After merging the two complaints, the Disputes Chamber – the DPA’s administrative dispute settling body - – determined that there had been a violation of the purpose limitation principle. The GDPR requires that personal data (here, the email addresses of the complainants) are collected for specified, explicit and legitimate purposes, and that they should  not be further processed in a manner that is incompatible with those purposes. In the case at hand, the mayor had violated this principle by reusing the email addresses to which he had access in the performance of his duties (in casu the handling of an urban development project) for sending out electoral campaigning messages. For this violation, the Disputes Chamber decided to impose a reprimand.

The Disputes Chamber also took into account some aggravating factors. First, The Chamber found that elected officials, such as the Mayor,  must take extra care that he or she complies with the GDPR. Indeed, citizens must be able to rely on the fact that the data that they entrust to the holder of a public mandate in the performance of his or her duties will not be used for other purposes, contrary to the law.

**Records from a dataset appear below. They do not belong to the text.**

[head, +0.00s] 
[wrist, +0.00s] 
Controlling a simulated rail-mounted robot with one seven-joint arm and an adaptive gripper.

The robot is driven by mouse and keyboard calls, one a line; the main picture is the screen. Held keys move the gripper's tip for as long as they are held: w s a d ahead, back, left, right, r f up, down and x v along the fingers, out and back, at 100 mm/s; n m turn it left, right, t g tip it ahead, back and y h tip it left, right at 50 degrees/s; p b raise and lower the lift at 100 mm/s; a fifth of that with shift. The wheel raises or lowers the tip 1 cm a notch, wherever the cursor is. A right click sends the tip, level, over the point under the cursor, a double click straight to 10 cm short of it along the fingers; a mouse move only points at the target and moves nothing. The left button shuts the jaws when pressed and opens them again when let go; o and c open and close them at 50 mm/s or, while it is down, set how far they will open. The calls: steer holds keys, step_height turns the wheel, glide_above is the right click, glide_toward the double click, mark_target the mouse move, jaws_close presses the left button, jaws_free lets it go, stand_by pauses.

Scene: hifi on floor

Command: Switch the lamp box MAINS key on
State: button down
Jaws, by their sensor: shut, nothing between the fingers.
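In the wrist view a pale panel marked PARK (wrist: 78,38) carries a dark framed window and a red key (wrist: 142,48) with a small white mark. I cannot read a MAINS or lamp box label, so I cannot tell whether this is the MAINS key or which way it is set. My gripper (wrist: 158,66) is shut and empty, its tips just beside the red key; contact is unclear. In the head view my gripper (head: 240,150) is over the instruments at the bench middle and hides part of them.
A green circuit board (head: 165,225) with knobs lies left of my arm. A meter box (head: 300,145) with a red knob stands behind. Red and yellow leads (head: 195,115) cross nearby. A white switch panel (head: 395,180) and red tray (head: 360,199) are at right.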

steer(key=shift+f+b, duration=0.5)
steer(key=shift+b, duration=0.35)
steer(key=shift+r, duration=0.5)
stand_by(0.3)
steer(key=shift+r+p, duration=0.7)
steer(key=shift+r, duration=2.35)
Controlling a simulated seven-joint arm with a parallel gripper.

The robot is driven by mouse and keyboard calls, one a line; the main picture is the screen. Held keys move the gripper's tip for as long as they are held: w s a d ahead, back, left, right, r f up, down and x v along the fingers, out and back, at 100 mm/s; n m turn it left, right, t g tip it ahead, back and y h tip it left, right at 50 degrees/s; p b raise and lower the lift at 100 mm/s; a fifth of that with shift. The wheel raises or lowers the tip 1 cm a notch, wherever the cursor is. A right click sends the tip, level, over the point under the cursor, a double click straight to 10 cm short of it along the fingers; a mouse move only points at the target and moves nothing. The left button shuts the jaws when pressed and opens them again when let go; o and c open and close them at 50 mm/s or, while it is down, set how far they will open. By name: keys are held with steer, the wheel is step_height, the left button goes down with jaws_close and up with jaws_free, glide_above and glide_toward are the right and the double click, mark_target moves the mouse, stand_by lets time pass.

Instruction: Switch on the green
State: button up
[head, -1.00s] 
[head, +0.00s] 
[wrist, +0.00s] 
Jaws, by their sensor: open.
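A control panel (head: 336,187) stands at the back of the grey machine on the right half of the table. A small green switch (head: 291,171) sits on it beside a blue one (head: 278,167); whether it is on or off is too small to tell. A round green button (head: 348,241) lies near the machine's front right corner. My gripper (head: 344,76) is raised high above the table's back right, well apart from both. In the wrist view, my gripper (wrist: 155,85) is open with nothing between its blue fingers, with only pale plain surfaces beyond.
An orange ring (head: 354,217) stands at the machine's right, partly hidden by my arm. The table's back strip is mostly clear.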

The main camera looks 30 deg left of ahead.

Also, the Disputes Chamber took into consideration the fact that the mayor had used the data for personal reasons. Finally, in  the Disputes Chamber rejected the Mayor’s defense that he did not understand  his obligations and responsibilities under the GDPR. Considering that the GDPR has received plenty of public media coverage, a mayor is expected to have adequate knowledge of his or her responsibilities under the GDPR - or that he or she at least gets informed about such responsibilities. As a result, the Disputes Chamber found a serious violation of the GDPR, and  proceeded to impose an administrative fine.

Takeaways

Although this is only the first administrative fine imposed by the Belgian DPA, there are already some useful takeaways to be discerned from the penalty decision.

For one, controllers cannot hide behind their ignorance of the GDPR to exonerate themselves of non-compliance. The GDPR has received ample public media coverage and one should by now be held accountable for compliance with its provisions.

Secondly, a breach of the GDPR can happen fast. In the case at hand, a split second decision to send out an email to contacts that one has gathered in a different context can be enough to trigger an administrative fine.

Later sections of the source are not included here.